» **Exercise**: Please return nothing but the lines between the line holding "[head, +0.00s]" and the line holding "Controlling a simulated", both ends included, without the pictures.

» **Supplied material**:
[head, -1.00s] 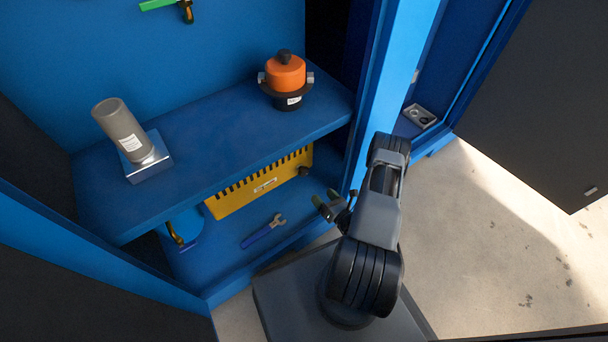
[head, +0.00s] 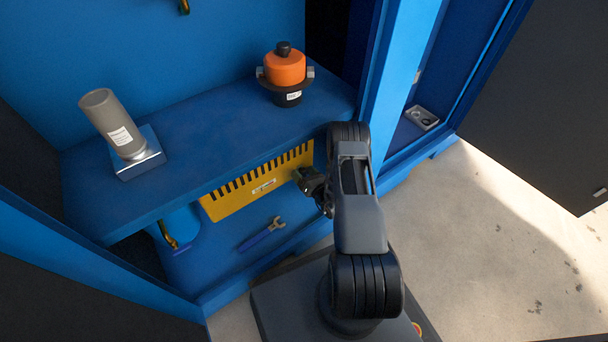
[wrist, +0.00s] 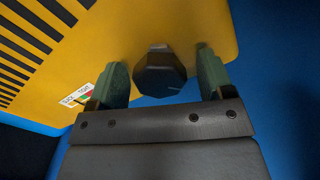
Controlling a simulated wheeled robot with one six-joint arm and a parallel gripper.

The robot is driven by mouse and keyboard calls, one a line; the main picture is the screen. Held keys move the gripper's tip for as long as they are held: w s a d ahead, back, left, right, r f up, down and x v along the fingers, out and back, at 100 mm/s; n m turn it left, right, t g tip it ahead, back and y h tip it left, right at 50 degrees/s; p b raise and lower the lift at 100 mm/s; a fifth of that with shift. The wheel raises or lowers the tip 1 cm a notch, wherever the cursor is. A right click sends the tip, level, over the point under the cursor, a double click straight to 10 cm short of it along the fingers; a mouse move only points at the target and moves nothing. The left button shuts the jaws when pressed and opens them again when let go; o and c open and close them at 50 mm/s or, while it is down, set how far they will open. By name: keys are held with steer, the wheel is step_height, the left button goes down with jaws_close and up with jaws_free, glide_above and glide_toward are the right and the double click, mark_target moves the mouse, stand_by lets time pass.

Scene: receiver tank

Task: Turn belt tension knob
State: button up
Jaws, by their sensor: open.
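The belt tension knob (wrist: 160,72) is a dark faceted knob near the edge of a yellow slotted guard panel (wrist: 115,35). A small label with red and green marks (wrist: 77,97) sits beside it. My gripper (wrist: 160,80) is open, with one green finger on each side of the knob in the wrist view. I cannot tell whether either finger touches it. In the head view the yellow panel (head: 240,195) stands under the shelf. My gripper (head: 302,178) is at its right end and hides the knob there.
The blue shelf (head: 215,145) overhangs the panel and carries a grey cylinder (head: 108,118) and an orange-capped device (head: 285,70). A blue-handled wrench (head: 262,236) lies below the panel. The cabinet post (head: 385,90) stands right of my arm.

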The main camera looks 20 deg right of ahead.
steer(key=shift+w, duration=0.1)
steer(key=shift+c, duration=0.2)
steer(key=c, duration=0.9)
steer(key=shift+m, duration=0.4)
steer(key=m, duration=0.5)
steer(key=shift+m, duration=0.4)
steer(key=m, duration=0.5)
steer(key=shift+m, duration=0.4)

» **Result**:
[head, +0.00s] 
[wrist, +0.00s] 
Controlling a simulated wheeled robot with one six-joint arm and a parallel gripper.

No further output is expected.